The gardeners do try to make sure that the koi don’t eat coins. It’s a tough job to track said Hart.

“A lot of people either don’t see the ‘no coins allowed’ sign, or can’t read it. Removing coins from the pond has become part of our regular maintenance and luckily some of our guests get passionate about enforcing the ‘no coins’ policy. When someone is throwing a dime into the pond, a fish could think that someone is trying to feed them, which can be very dangerous for a koi’s health,” he said.

In addition to accidentally eating a coin, the metal from the coins leach into the pond water which is harmful to the health of the koi. Touching the koi is also not healthy for them as it can harm body parts and remove their protective slime layer.

Hart said the number one question people ask is the value of the koi.

“They can be quite expensive. It varies a lot. So much goes into their value. Certain patterns are more desirable than others. Beyond that, the clarity of the pattern is pertinent. The body composition matters,” he said. “A show koi could easily go for up to twenty-thousand dollars in Japan. We don’t have any like that,” said Hart with a laugh.

“Even if they aren’t show quality, the guests still love the koi. We have some koi with long fins, there is a white one with orange markings and it looks iridescent.
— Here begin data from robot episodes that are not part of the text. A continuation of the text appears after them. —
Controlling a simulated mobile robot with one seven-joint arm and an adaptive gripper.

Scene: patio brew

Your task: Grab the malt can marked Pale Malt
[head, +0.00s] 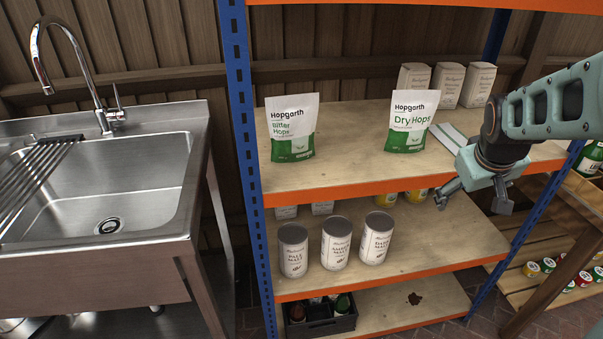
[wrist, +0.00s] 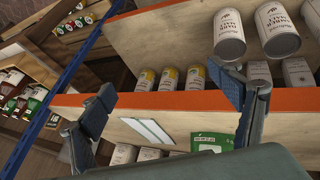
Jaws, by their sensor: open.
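Three white-labelled malt cans stand in a row on the shelf below the hop bags in the head view. The leftmost is the Pale Malt can (head: 293,252), its label reading "Pale Malt". Beside it stand the middle can (head: 336,243) and the right can (head: 375,239), whose label seems to read "Dark Malt". My gripper (head: 475,200) is open and empty, to the right of the cans at the shelf's right side.
The blue upright (head: 240,110) stands left of the cans. The shelf board above has an orange edge (head: 350,192) and holds the Bitter Hops bag (head: 291,130) and Dry Hops bag (head: 411,122). Yellow-labelled cans (head: 416,196) stand behind. A dark crate (head: 320,318) sits below.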

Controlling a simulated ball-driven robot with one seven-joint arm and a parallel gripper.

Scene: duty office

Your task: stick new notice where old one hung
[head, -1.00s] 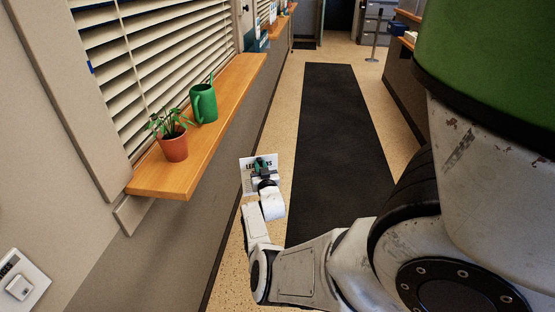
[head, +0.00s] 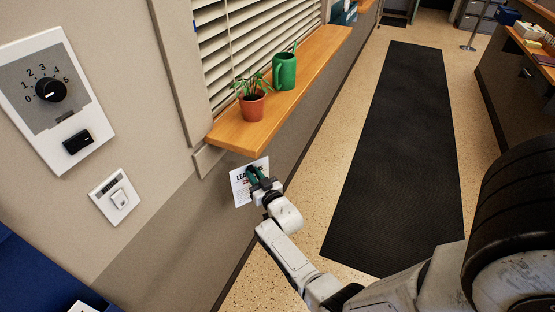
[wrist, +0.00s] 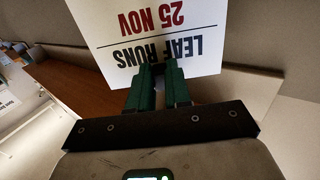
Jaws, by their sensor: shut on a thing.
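The new notice (head: 241,188) is a white sheet with large dark and red lettering. In the wrist view the notice (wrist: 190,32) reads "LEAF RUNS" and "25 NOV", upside down. My gripper (head: 257,176) is shut on one edge of the notice and holds it out in front, below the window sill in the head view. In the wrist view the green fingers of my gripper (wrist: 158,72) pinch the sheet's near edge. I cannot make out an old notice or the spot where it hung.
A wooden sill (head: 300,88) with a potted plant (head: 252,105) and a green watering can (head: 285,71) juts from the left wall. A dial panel (head: 52,95) and a small switch (head: 115,196) are on that wall. A dark mat (head: 400,150) lies on open floor to the right.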

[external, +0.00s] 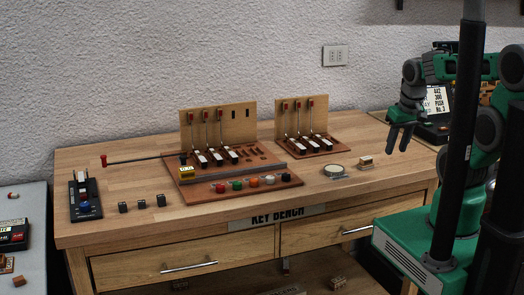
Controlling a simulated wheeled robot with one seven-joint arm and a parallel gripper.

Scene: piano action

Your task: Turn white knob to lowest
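A row of small coloured knobs runs along the front of the larger brown board (210,194) on the bench.
Upright panels with red-topped rods (220,115) stand behind the knobs. A long rod (140,159) sticks out left. A round dish (335,171) and wooden blocks (366,162) lie right of the board. Small dark blocks (142,204) and a black device (86,195) are at left.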

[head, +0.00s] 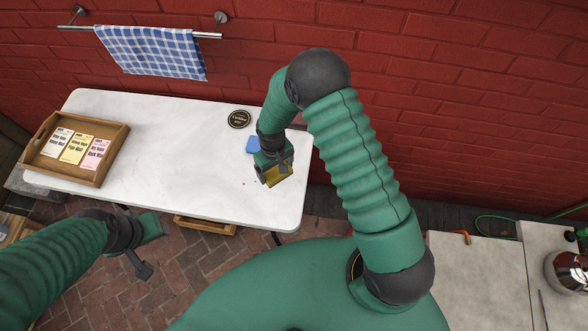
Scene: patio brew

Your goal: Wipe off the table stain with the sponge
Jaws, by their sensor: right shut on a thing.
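My right gripper (276,166) is shut on a yellow sponge (280,178) at the right end of the white table (180,135). The sponge is low over the tabletop; I cannot tell whether it touches it. A few small brownish specks (244,184) show on the table just left of the sponge, and the gripper and sponge may hide more of the stain. My left gripper (148,247) is in front of the table's front edge, over the brick paving, away from the sponge. Its jaw opening is unclear.
A wooden tray (113,145) with several seed-packet-like cards stands at the table's left end. A round black sign or coaster (239,119) and a blue item (253,145), partly hidden, lie near the right gripper. A checked towel (155,52) hangs on the red wall. The table's middle is clear.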

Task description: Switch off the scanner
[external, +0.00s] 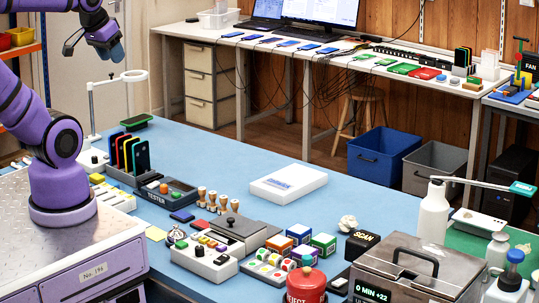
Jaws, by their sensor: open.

It’s hands-down the most popular koi in the pond but it couldn’t be entered into a koi show in Japan because it is not a recognized variety.”

He said most of the Garden’s koi are of very high quality, but not necessarily show quality. The gold koi; for instance, are very striking and Hart hears many people say those are their favorites.

“What I find is that the value of the koi and what people favor doesn’t correlate at all. We have them because they’re beautiful and people like them. They’re a part of this Garden.”